Auf der einen Seite spielt die serbische Polizei also einen guten Partner für die EU, indem sie vorgibt, dass sie die Menschen auf serbischem Gebiet halten wird. Auf der anderen Seite verfolgt die serbische Regierung aber eine rechte Politik, wie sie auch in vielen anderen EU-Staaten vorherrscht und will nicht, dass die Menschen bleiben.
»Die serbische Regierung verfolgt eine rechte Politik, wie sie auch in vielen anderen EU-Staaten vorherrscht und will nicht, dass die Menschen bleiben.«
Welche Probleme gibt es mit den offiziellen Lagern?
In Serbien gibt es 19 staatlich betriebene Lager. Laut Gesetz können Menschen nur in den Lagern untergebracht werden, wenn sie Asylbewerber*innen sind und die Polizei weist die Antragstellenden den Lagern zu. In der Praxis hat Serbien jedoch das Narrativ entwickelt, ein Transitland zu sein, die Lager werden nur als vorübergehende Unterkunft betrachtet. Das lässt schutzsuchende Menschen letztlich ohne offiziellen Status und Unterstützung in Serbien zurück.

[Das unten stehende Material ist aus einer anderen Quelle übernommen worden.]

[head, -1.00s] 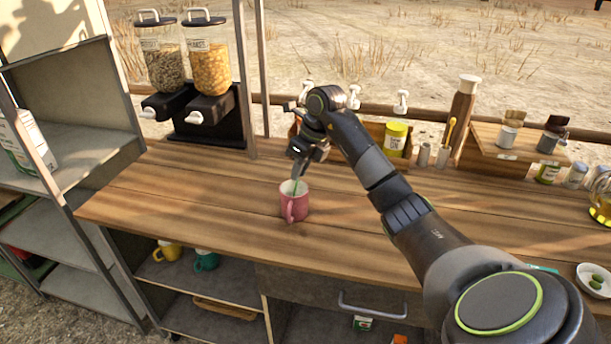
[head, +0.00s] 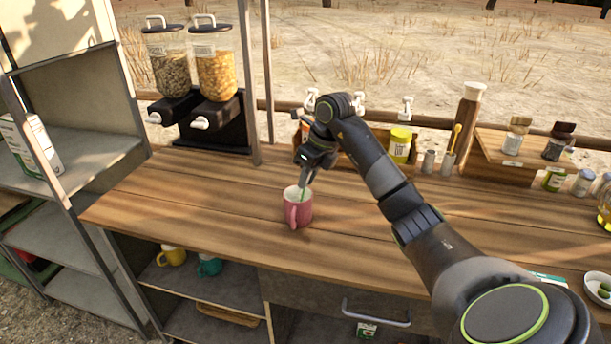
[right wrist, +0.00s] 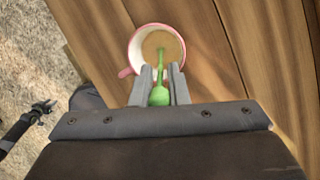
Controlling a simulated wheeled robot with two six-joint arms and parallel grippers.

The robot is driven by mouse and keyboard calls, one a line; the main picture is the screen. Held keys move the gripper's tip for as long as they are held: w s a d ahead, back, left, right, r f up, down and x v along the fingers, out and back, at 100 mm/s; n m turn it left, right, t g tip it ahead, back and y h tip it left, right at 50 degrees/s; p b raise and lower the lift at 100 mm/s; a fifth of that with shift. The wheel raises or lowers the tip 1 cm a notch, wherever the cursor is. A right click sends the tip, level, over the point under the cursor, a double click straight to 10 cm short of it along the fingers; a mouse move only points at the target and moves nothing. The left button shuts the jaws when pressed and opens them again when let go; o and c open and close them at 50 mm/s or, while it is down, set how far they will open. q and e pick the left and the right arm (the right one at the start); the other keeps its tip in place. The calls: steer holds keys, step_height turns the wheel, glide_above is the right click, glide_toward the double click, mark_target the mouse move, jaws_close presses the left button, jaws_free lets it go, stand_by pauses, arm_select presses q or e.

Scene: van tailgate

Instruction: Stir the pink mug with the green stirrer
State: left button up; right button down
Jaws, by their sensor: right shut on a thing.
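The pink mug (head: 298,212) stands upright on the wooden counter, its handle toward me. In the right wrist view the mug (right wrist: 134,50) holds a brown liquid (right wrist: 163,44). My right gripper (head: 304,181) is above the mug, shut on the green stirrer (head: 302,194). In the right wrist view the stirrer (right wrist: 159,94) sits between the fingers of my right gripper (right wrist: 160,84), its thin shaft reaching down into the mug. Its lower tip is hard to make out. My left gripper is not in the head view.
Two cereal dispensers (head: 211,75) stand at the back left of the counter (head: 190,196). A yellow jar (head: 400,143), metal cups and a tall brown bottle (head: 468,115) line the back right. Yellow and teal mugs (head: 208,265) are on a shelf below. The counter around the pink mug is clear.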

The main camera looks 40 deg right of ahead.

Denn in der Praxis begeben sich die Menschen auf der Flucht direkt in ein Lager. Hier werden sie von der Lagerleitung auch registriert. Sie nehmen die Fingerabdrücke, Fotos und persönlichen Daten der Menschen auf und anschließend wird eine sogenannte »Lagerkarte« ausgestellt. Dieses Dokument lässt die Menschen glauben, dass sie einen Asylantrag gestellt haben und dass ihr Aufenthalt in Serbien geregelt ist – aber es ist überhaupt kein offizielles Dokument und die Daten werden auch nicht an das Amt, das eigentlich für Asylanträge zuständig ist, weitergegeben.
Sehr oft werden die Menschen dann nach einigen Tagen aus den Lagern geworfen und ohne Zugang zu Hilfe zurückgelassen. Gleichzeitig sind sowohl in den informellen als auch in den offiziellen Lagern kriminelle Banden präsent, die Schleuserrouten in die EU anbieten und oft gewalttätig sind.

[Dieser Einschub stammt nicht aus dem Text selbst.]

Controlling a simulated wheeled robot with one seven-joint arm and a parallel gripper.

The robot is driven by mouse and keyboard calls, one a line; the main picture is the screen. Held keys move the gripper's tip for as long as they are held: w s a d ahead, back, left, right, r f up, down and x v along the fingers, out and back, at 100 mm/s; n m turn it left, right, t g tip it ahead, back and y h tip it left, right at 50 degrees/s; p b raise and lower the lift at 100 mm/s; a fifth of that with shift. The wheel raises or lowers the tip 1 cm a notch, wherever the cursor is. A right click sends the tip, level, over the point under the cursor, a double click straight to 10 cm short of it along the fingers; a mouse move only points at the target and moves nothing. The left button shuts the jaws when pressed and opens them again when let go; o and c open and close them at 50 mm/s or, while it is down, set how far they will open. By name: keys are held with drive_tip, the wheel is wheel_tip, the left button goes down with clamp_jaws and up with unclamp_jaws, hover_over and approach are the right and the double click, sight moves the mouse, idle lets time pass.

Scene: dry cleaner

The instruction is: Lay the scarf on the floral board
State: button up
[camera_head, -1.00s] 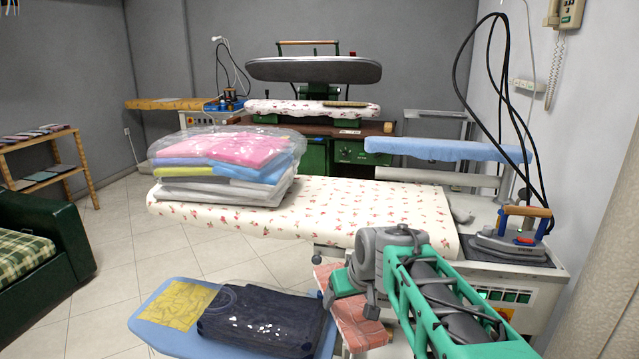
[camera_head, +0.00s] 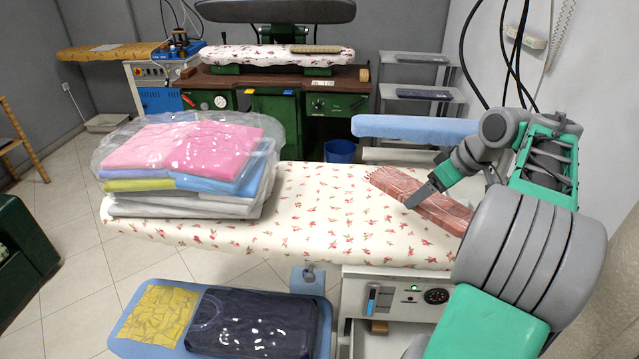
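The scarf, a folded reddish-pink checked cloth (camera_head: 447,212), lies on the right part of the floral board (camera_head: 315,215), a white padded surface with small red flowers. Its right end is partly covered by my arm. My gripper (camera_head: 410,204) points down and left over the scarf, its tip at the scarf's near-left edge. The fingers are seen edge-on, so I cannot tell whether they are open or still gripping the cloth.
Plastic-wrapped folded laundry (camera_head: 185,165) fills the board's left end. In front, a blue board (camera_head: 135,348) holds a yellow cloth (camera_head: 163,315) and a dark wrapped garment (camera_head: 255,325). A blue padded arm (camera_head: 410,128) stands behind. The board's middle is clear.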

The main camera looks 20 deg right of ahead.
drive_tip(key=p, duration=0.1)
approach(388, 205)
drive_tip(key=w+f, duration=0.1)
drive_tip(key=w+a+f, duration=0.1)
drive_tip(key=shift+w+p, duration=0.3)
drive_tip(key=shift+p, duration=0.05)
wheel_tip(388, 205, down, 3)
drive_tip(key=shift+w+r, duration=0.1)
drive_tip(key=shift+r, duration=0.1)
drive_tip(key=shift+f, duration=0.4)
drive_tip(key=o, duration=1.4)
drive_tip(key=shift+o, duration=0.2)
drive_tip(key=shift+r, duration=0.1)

Für mich ist dieser fehlende Zugang zur offiziellen Registrierung eines der größten strukturellen Probleme im Zusammenhang mit dem serbischen Unterbringungssystem. Aber es gibt auch viele Berichte über gewaltvolle Auseinandersetzungen und Übergriffe in den Lagern, sowohl seitens der offiziellen Mitarbeiter*innen als auch durch kriminelle Banden.
Diese Banden sind auch in den offiziellen Lagern unterwegs?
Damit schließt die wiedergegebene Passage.